**TO DO:**
Gather every line in the records below that contains the word "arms".

**INFORMATION SUPPLIED:**
────────
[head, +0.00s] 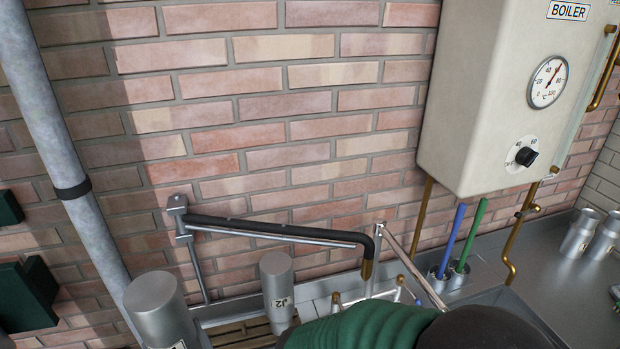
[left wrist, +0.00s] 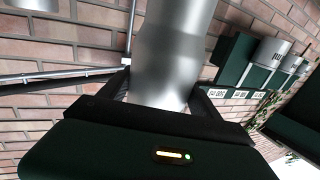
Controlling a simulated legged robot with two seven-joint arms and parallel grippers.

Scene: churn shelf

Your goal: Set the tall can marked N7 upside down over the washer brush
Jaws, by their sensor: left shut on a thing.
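My left gripper (left wrist: 158,92) is shut on a metal can (left wrist: 172,55), one finger on each side of its body. No mark shows on the can's visible side there. In the head view a large grey can (head: 160,312) stands out at the lower left, closed end up, its label cut off by the frame's bottom edge; it looks like the held one, but I cannot be sure. No N7 mark is readable. I cannot pick out the washer brush for certain. My right gripper is out of view.
A can marked J2 (head: 277,285) stands closed end up on a slatted rack (head: 240,332). A black-sleeved swing arm (head: 270,229) juts from the brick wall. Blue (head: 452,240) and green (head: 474,232) rods stand in metal cups. The boiler (head: 490,100) overhangs at right.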

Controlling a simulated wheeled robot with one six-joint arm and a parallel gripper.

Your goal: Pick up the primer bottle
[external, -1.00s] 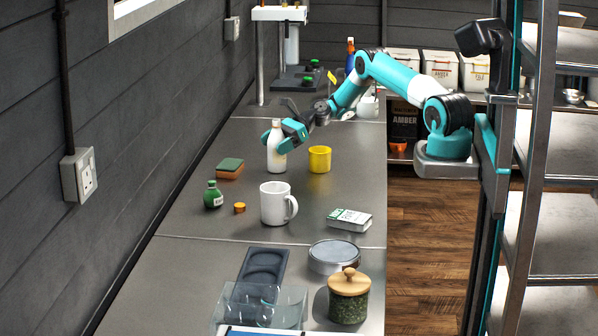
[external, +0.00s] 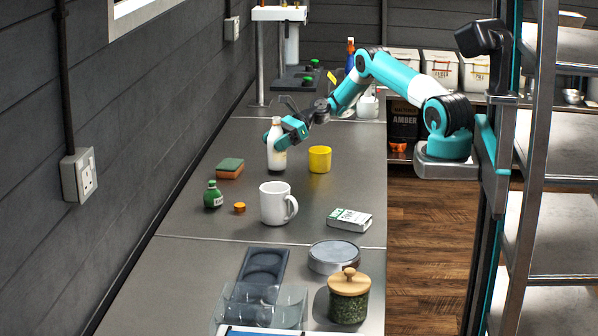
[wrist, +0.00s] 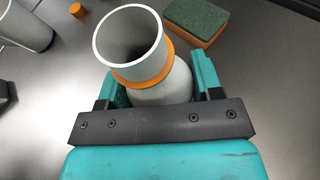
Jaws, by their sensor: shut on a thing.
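The primer bottle (external: 277,158) is white with a narrower neck and stands upright on the far part of the counter. In the wrist view the bottle (wrist: 160,82) shows a round pale top with an orange ring below it. My gripper (external: 279,138) reaches it from the right and is shut around its upper body. In the wrist view my gripper's teal fingers (wrist: 161,85) press on both sides of it. The bottle's base is hidden in the wrist view. I cannot tell whether it touches the counter.
A yellow cup (external: 320,159) stands close to the right. A green-topped sponge (external: 230,168) lies to the left. Nearer are a green bottle (external: 213,195), an orange cap (external: 239,208), a white mug (external: 274,205) and a small white box (external: 349,219). Bare counter lies between them.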

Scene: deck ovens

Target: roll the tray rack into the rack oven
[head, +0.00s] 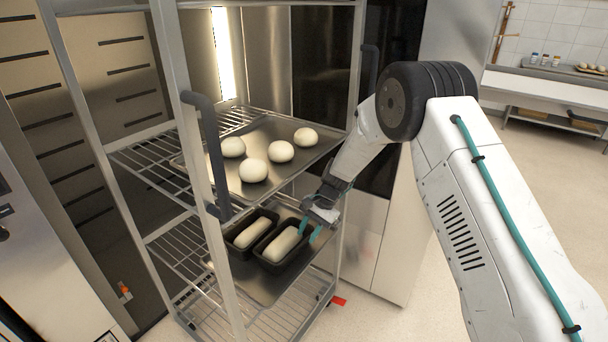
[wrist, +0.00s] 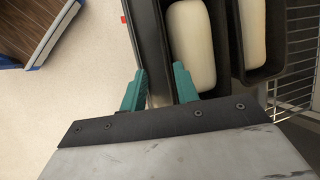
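The tray rack (head: 222,268), a metal frame on wheels, stands upright before the lit chamber of the rack oven (head: 128,75). I cannot tell how far inside it is. Dark handles sit on its left post (head: 207,150) and right post (head: 369,70). An upper tray (head: 300,165) bears several dough balls; a lower tray holds two black loaf tins (head: 283,262) with dough. My gripper (head: 310,231) is at the lower tray's right side, below the handles. In the wrist view its teal fingers (wrist: 159,88) are apart around a tin's dark side wall, apparently not clamped on it.
A red pedal (head: 338,301) shows low at the rack's right foot. A pale cabinet (head: 395,235) stands right of the rack, behind my arm. A steel counter (head: 545,75) is at the far right. Floor (head: 435,310) is clear to the right of the rack.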

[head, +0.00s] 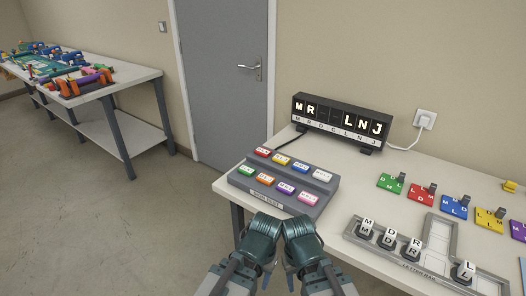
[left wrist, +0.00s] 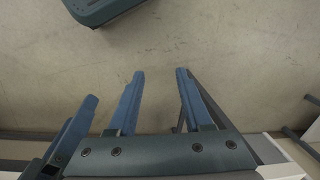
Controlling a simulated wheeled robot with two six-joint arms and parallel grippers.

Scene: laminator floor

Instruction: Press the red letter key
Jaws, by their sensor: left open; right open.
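The red letter key (head: 262,151) is at the far left corner of the grey key panel (head: 323,204), in the back row. Its letters are too small to read. My right gripper (head: 299,226) is open, at the panel's front edge, in front of and to the right of the red key. My left gripper (head: 264,224) is beside it, also open and apart from the red key. In the left wrist view the left gripper's blue fingers (left wrist: 160,75) stand apart with bare floor behind them. The key panel is not seen there.
Other coloured keys share the panel. A black letter display (head: 342,122) showing lit letters stands behind it. A letter rail (head: 418,267) with letter blocks and several coloured tiles (head: 421,194) lie to the right. A grey door (head: 224,80) and a cluttered side table (head: 130,77) are at left.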

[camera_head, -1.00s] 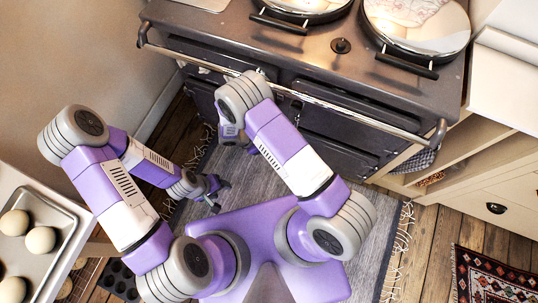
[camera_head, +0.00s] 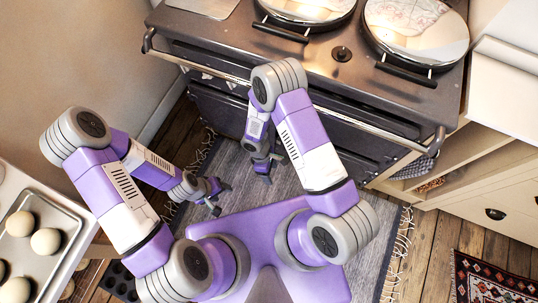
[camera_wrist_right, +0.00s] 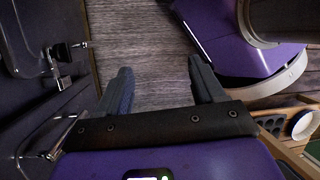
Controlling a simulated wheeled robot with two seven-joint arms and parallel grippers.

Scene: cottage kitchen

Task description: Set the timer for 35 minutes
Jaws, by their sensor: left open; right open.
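I cannot make out a timer in either view. My left gripper (camera_head: 217,197) is open and empty, low over the grey rug at the left of my base. My right gripper (camera_head: 264,172) hangs over the rug in front of the range cooker. In the right wrist view my right gripper (camera_wrist_right: 162,86) has its two dark fingers apart, with only the floor covering between them. Neither gripper touches an object that I can see.
The dark range cooker (camera_head: 320,65) with a front rail (camera_head: 300,99) and two round lids stands ahead. A metal latch (camera_wrist_right: 60,65) is close at left in the wrist view. A tray of buns (camera_head: 72,226) is at left. Open shelves (camera_head: 455,158) stand at right.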

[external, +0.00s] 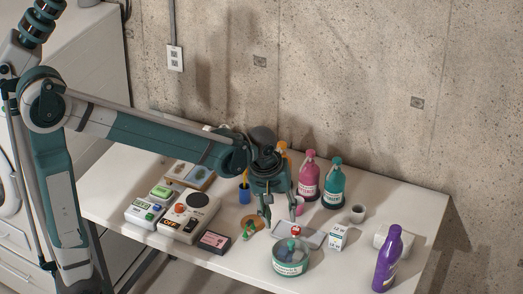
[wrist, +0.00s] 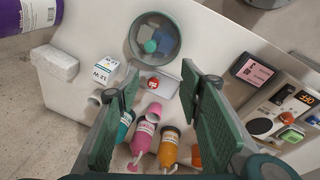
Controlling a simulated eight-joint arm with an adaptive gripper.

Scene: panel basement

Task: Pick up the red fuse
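The red fuse (external: 296,231) is a small red piece with a white mark on top. It stands by the grey tray (external: 309,238), behind the green round tin (external: 290,262). In the wrist view the fuse (wrist: 153,84) shows between my fingers, nearer the left one, beside the grey tray (wrist: 166,76). My gripper (external: 280,213) is open and empty above the table, close to the fuse and slightly left of it in the external view. Its two green pads (wrist: 166,90) stand wide apart in the wrist view. I see no contact with the fuse.
Pink (external: 309,176) and teal (external: 334,183) bottles stand behind. A white carton (external: 338,237), a small grey cup (external: 357,213) and a purple bottle (external: 387,260) stand to the right. A pink-faced box (external: 214,241) and control panels (external: 189,217) lie left. The table's right rear is clear.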

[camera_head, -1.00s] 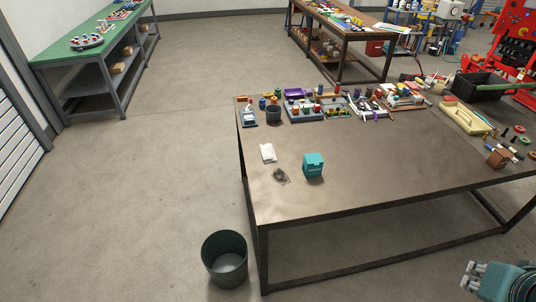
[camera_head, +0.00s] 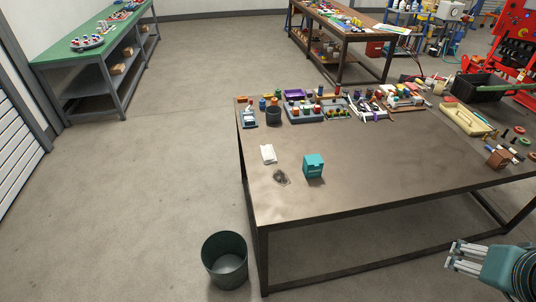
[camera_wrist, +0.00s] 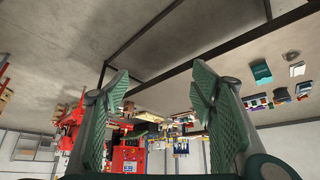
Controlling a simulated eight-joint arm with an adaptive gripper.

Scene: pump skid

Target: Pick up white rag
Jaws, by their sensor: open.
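The white rag (camera_head: 268,153) lies flat, as a small folded piece, on the left part of the brown table (camera_head: 400,180) in the head view. A dark grey crumpled patch (camera_head: 281,178) lies just in front of it. A teal box (camera_head: 313,166) stands to its right. My gripper (camera_head: 455,257) is at the lower right of the head view, off the table's front edge and far from the rag. In the wrist view its two green fingers (camera_wrist: 160,95) are spread apart with nothing between them. A small white piece (camera_wrist: 297,69), likely the rag, shows there at the right.
A dark cup (camera_head: 273,113) and trays of small parts (camera_head: 305,107) line the table's back. A black crate (camera_head: 480,86) sits at the back right. The table's middle is clear.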

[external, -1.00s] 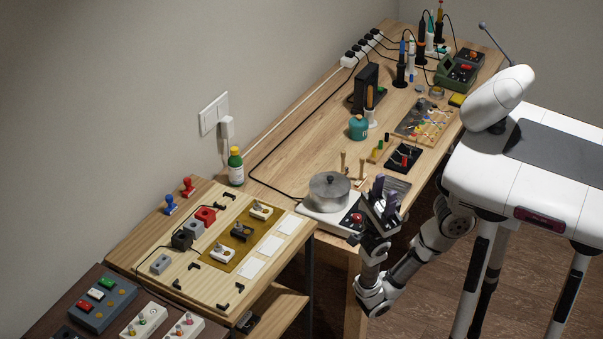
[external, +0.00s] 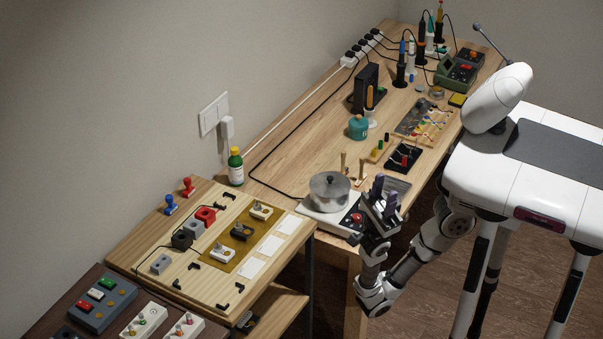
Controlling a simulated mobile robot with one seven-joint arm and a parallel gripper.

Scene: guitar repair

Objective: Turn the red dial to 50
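A red dial (external: 356,218) sits on the front right corner of a white hotplate (external: 313,209) at the near end of the long wooden bench. Its setting is too small to read. My gripper (external: 384,195) is just right of the dial, by the bench's front edge. Its two dark purple fingers stand apart with nothing visible between them, and it appears clear of the dial. A lidded metal pot (external: 329,190) stands on the hotplate.
Small wooden pegs (external: 361,172) stand behind my gripper, and a black stand (external: 403,157) lies farther along the bench. A teal pot (external: 358,127) is behind them. A lower wooden board (external: 150,232) with fixtures is at left. A black cable runs behind the hotplate.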

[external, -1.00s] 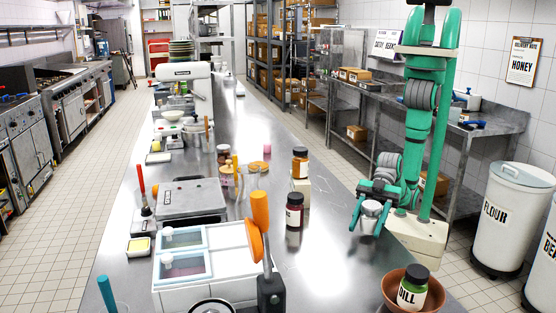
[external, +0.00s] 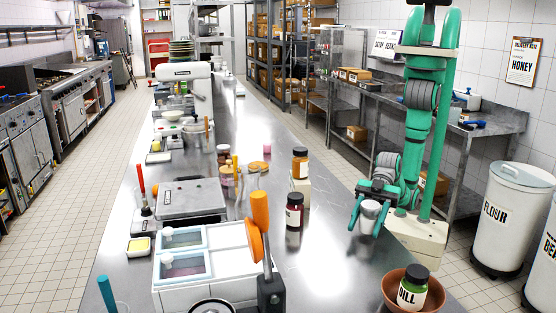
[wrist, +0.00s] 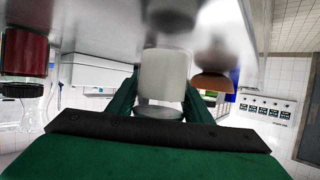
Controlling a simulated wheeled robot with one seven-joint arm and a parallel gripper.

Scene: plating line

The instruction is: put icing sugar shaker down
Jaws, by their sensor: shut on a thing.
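The icing sugar shaker (external: 370,210) is a pale grey-white cylinder, upright at the right edge of the steel counter. In the wrist view, which looks upside down, the shaker (wrist: 163,75) sits between the green fingers (wrist: 160,103). A blurred grey shape past its base looks like its reflection in the counter. I cannot tell whether the base touches the steel.
A dark red jar (external: 294,212) and an orange-brown jar (external: 300,163) stand left of the shaker. A brown bowl (external: 391,300) with the dill jar (external: 412,288) is nearer the camera. Bare counter (external: 335,235) lies between them.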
────────
**WRITTEN RESPONSE:**
Controlling a simulated legged robot with two seven-joint arms and parallel grippers.
Controlling a simulated wheeled robot with two six-joint arms and parallel grippers.
Controlling a simulated wheeled robot with two seven-joint arms and parallel grippers.

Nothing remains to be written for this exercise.